# What you are asked to do
Report how many lines hold the word "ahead"; answer with the number alone.

..............................

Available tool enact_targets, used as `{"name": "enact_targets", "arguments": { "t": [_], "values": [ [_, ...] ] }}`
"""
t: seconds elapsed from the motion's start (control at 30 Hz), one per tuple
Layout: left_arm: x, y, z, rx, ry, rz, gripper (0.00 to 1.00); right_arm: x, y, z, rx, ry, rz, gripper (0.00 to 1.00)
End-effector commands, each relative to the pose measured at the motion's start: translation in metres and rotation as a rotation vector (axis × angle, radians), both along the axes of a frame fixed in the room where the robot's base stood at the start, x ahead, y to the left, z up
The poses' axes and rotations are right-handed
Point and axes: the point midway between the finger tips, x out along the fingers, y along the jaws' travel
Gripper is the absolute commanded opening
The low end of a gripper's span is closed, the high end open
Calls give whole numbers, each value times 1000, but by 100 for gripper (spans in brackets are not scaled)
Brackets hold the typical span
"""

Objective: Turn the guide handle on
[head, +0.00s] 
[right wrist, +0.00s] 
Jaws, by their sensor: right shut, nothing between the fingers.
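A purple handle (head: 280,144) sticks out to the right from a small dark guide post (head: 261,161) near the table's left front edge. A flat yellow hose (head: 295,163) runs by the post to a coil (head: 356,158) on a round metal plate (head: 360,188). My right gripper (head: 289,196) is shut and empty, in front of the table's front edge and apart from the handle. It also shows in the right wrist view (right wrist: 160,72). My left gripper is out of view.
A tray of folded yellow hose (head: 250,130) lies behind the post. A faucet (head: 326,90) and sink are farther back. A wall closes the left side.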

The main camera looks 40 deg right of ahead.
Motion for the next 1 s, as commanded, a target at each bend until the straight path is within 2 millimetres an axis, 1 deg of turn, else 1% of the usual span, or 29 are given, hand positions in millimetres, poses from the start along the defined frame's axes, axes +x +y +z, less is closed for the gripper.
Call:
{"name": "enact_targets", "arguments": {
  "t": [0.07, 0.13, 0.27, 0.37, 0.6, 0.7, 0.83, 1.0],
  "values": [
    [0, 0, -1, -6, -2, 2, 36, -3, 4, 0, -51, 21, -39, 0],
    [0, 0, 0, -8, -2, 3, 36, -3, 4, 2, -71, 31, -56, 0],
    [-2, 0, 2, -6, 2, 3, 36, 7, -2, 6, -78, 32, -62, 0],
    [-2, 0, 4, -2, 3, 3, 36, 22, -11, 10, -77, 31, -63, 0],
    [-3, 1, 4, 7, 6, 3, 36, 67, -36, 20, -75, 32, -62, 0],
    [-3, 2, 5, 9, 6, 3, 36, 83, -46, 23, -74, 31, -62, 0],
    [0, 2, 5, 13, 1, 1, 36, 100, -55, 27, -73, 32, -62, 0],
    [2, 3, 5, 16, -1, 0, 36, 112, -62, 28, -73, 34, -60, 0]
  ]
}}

..............................

# The result
2